Read the entries below and pull out each line with the string "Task".
((
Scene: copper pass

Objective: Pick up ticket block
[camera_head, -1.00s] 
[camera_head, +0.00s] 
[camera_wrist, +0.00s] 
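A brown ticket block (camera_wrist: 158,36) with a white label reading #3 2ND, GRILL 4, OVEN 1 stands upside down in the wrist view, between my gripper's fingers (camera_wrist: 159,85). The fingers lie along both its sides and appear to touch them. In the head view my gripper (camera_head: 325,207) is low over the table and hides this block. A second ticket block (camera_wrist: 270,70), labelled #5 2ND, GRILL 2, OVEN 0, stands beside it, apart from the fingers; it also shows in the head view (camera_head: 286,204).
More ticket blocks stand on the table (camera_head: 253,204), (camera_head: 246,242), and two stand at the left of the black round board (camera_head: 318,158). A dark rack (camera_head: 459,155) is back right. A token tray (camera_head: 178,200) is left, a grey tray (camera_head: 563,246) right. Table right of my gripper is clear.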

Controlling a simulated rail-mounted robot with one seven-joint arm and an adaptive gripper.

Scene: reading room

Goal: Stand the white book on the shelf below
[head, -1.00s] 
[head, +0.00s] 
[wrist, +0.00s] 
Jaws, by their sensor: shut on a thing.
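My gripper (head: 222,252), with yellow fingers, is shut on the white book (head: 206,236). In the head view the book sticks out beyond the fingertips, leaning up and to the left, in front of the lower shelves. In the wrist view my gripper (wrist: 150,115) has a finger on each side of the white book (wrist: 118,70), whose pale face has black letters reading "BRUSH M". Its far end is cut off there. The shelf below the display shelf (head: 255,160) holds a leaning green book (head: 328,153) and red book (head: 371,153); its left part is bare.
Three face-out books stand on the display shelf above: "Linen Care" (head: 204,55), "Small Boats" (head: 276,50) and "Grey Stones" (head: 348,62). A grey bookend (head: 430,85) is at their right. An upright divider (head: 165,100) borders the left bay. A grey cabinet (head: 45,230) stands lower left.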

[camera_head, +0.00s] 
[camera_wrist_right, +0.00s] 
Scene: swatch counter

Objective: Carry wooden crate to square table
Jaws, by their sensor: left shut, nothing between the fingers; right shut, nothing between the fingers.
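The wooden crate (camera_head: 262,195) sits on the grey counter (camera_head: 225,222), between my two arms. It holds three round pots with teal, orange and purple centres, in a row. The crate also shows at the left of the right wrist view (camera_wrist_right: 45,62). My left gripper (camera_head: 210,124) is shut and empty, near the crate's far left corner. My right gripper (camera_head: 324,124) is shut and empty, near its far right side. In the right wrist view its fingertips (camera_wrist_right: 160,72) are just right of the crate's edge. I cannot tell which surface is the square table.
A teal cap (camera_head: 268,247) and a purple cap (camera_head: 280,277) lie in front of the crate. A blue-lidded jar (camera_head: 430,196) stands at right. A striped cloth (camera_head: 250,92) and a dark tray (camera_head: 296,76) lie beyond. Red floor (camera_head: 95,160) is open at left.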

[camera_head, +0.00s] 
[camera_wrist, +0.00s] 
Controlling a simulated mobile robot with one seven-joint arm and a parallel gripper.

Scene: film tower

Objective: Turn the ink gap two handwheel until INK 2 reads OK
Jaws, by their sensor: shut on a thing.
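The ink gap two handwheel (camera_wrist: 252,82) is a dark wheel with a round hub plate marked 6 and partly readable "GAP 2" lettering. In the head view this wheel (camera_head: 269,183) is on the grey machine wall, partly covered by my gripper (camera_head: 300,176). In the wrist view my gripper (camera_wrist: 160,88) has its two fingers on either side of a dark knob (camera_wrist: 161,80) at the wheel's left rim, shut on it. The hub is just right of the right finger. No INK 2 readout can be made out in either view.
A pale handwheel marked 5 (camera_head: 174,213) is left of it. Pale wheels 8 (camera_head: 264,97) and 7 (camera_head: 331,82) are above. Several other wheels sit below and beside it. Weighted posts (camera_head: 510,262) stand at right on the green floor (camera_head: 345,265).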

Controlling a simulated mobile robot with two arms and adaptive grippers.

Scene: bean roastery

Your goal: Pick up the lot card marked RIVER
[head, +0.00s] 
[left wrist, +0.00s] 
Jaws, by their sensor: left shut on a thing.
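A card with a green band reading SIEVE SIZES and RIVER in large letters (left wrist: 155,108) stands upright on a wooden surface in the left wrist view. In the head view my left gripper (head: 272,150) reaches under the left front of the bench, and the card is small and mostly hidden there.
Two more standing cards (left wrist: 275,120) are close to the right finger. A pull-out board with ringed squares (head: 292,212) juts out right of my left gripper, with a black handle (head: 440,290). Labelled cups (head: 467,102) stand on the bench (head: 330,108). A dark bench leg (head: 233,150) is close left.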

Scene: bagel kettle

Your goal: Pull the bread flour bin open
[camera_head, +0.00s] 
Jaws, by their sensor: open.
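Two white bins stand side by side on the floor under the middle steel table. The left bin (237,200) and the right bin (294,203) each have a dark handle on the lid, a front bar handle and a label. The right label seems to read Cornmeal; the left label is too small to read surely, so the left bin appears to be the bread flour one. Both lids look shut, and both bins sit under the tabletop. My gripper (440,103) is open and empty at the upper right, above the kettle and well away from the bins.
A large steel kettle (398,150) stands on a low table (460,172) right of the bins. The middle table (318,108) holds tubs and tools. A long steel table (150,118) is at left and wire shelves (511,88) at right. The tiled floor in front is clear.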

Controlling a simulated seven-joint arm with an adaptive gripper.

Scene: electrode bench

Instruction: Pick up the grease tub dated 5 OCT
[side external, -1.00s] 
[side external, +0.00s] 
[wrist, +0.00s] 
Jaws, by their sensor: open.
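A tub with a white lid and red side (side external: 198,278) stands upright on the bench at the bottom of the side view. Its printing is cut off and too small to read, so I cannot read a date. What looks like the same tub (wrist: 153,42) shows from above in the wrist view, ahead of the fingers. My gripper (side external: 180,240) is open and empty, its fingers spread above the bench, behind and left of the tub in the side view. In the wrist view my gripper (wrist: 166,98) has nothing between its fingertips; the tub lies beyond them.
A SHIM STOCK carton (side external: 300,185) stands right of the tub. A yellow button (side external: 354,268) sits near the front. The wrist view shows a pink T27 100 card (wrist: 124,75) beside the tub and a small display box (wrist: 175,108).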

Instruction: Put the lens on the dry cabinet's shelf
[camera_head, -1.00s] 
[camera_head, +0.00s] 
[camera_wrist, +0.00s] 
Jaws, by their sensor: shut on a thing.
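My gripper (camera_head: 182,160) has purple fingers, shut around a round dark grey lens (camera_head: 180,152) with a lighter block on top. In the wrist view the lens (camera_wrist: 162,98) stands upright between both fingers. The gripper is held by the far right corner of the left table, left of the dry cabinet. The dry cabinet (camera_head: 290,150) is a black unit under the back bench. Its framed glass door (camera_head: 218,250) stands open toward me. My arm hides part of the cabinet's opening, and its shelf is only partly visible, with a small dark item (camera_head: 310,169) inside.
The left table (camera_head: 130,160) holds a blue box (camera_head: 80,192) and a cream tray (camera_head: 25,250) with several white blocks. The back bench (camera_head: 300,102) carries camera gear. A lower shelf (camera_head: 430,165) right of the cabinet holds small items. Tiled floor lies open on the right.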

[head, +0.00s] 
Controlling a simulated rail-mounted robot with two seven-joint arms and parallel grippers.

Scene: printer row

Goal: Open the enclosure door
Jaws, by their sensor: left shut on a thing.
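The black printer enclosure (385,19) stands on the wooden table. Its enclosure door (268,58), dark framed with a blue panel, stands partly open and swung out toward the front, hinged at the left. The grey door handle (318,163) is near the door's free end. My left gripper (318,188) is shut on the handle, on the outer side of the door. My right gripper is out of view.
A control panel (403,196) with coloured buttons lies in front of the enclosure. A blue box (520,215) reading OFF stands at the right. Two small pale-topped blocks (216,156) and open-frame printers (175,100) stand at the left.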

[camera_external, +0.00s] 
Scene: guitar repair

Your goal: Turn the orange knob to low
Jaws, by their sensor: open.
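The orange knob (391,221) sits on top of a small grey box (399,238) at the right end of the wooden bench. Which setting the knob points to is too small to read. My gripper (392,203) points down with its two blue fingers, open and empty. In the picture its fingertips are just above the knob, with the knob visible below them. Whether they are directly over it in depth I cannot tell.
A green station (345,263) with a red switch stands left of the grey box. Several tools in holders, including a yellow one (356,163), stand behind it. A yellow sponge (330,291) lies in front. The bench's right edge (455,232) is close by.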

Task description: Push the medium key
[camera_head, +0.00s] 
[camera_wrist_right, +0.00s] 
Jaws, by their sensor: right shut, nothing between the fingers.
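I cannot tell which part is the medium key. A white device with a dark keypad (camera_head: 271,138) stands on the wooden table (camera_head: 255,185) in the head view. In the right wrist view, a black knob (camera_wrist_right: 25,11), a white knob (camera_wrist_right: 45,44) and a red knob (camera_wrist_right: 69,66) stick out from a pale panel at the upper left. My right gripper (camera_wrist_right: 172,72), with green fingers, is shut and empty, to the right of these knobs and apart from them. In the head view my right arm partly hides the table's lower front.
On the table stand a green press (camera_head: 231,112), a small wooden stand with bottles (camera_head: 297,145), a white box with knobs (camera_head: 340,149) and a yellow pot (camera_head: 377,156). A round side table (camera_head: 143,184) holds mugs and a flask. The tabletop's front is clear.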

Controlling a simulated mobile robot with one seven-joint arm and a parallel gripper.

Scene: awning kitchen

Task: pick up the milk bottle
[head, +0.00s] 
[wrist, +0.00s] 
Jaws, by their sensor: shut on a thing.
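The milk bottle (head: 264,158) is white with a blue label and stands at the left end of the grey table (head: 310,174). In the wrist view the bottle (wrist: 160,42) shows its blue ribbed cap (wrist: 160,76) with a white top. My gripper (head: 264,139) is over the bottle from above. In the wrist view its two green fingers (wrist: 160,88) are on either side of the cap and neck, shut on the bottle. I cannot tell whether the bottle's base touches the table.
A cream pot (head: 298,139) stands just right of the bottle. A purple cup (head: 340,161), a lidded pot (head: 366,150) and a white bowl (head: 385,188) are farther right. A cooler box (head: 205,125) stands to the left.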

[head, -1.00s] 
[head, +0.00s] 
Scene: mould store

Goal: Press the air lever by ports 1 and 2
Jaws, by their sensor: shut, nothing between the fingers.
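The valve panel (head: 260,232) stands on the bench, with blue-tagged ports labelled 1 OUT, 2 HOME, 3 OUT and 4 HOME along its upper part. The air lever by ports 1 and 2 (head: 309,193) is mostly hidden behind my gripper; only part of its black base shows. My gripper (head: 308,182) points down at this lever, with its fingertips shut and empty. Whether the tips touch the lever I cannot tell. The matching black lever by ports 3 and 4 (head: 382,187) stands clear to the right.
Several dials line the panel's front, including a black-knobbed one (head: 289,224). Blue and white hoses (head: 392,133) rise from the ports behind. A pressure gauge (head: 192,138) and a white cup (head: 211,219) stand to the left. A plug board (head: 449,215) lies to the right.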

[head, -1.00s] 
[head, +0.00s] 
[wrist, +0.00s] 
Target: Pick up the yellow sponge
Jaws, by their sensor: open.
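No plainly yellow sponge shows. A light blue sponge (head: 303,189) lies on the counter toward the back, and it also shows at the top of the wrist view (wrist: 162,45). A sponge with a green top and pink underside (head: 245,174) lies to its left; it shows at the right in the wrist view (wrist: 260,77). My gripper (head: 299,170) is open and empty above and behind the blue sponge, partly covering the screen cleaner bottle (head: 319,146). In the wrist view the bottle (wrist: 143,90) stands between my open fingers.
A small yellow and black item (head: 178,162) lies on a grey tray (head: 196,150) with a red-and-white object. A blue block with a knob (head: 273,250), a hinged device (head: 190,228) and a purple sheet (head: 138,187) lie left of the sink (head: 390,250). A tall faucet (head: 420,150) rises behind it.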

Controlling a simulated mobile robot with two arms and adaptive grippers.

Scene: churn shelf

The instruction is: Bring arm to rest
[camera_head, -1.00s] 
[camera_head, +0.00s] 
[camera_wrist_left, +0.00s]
))
Full solution »
Task description: Push the medium key
Task: pick up the milk bottle

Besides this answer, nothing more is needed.